M. Laliberté: Aucunement.

M. Lalonde: Alors, n'importe quel règlement hors cour aurait satisfait aux désirs du premier ministre?

M. Laliberté: Nous ne sommes pas entrés dans le détail du règlement hors cour. Le souhait qui m'a été exprimé est que la cause soit abandonnée et qu'il y ait un règlement hors cour.

M. Lalonde: Je vais vous soumettre simplement la proposition suivante: C'est que n'importe quelle poursuite judiciaire peut être réglée et que - sauf les avocats, probablement, mais sans être péjoratif - le client, le demandeur ou le défendeur a intérêt à mettre fin aux poursuites parce que cela engage des frais. Mais cela dépend du montant du règlement. Est-ce que vous ne vous êtes pas posé la question à savoir: Écoutez, c'est 32 000 000 $? D'accord, on va regarder si on peut régler, mais quel chiffre aviez-vous en tête à ce moment quand M. Jean-Roch Boivin vous a exprimé ce souhait? Est-ce que c'était la moitié? 15 000 000 $? 10 000 000 $? C'était quoi?

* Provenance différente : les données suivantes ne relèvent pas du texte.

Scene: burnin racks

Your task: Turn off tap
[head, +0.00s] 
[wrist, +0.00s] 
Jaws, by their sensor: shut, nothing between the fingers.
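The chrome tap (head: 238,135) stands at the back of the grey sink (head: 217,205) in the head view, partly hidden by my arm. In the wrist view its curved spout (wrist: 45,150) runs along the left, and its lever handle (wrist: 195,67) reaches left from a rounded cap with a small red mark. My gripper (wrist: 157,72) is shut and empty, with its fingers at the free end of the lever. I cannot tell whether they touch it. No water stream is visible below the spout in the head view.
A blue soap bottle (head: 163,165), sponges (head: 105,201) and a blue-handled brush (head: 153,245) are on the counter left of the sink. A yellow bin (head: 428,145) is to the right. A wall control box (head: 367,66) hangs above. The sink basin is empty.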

M. Laliberté: Bien, je ne me suis certainement pas posé cette question devant M. Boivin, le 3 janvier, mais je me la suis certainement posée, disons, avant ma démarche auprès du conseil du 23 janvier, c'est inévitable.

Ma logique était basée sur le fait qu'on ne pouvait pas tenir responsable l'International Union of Operating Engineers. À partir de ce moment, je croyais également qu'on ne pouvait pas exercer - comment dire un jugement qui nous soit favorable, jugement qui aille au-delà de la capacité de payer de la partie défenderesse québécoise. Et je trouve que l'avis de nos procureurs, daté du 5 janvier 1979, est assez précis à cet égard car il parle de solvabilité "extrêmement relative".

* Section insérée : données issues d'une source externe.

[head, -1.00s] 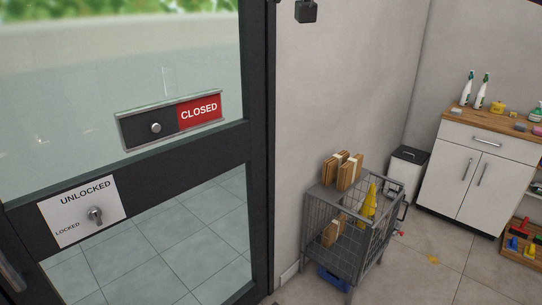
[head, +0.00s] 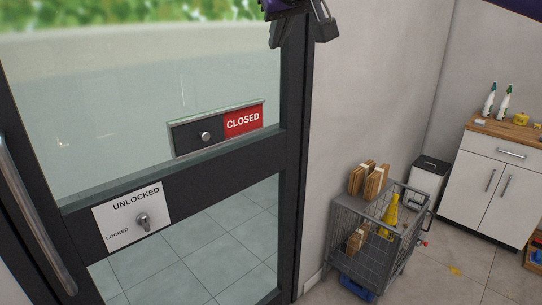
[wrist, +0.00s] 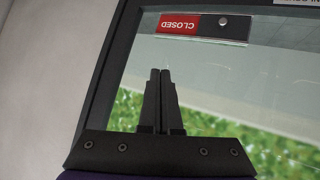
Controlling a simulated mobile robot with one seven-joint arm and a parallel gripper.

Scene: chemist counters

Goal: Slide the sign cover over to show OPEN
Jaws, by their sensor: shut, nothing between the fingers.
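The sign holder (head: 217,128) is mounted on the glass door. Its red right half reads CLOSED (head: 243,121). A dark sliding cover with a round silver knob (head: 206,136) sits over the left half. In the wrist view the sign appears upside down, with the red CLOSED part (wrist: 180,24) on the left and the knob (wrist: 222,21) to its right. My gripper (wrist: 160,72) is shut and empty, apart from the sign. In the head view my gripper (head: 325,30) shows at the top, above and right of the sign. No OPEN lettering is visible.
Below the sign, the door has a lock plate (head: 132,216) with its knob at UNLOCKED. A vertical door handle (head: 32,212) is at the left. A wire cart (head: 372,240) stands right of the door, with a white cabinet (head: 490,178) beyond. The glass before the sign is clear.

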M. Lalonde: Mais il mentionne aussi la possibilité de saisir les cotisations.

M. Laliberté: II mentionne également la possibilité de saisir les cotisations.

M. Lalonde: Bon, ce qui améliore la solvabilité, on en conviendra. Mais, le 3 janvier, vous ne vous posez pas de question sur la sorte de règlement. Vous acceptez donc le souhait. Vous prenez acte, j'imagine, du souhait exprimé ou transmis par M.

Boivin, souhait du premier ministre, que cela se règle.

Comment cela se fait-il que le 9 janvier, après l'avis du 5 janvier que vous venez de recevoir de vos procureurs ou de vos avocats - on le retrouve dans le procès-verbal - une décision est prise au conseil d'administration de continuer, de ne pas modifier les décisions antérieures? Et dans les décisions antérieures, que je sache, à moins que vous nous l'annonciez maintenant, il n'y avait pas de projet de règlement hors cour.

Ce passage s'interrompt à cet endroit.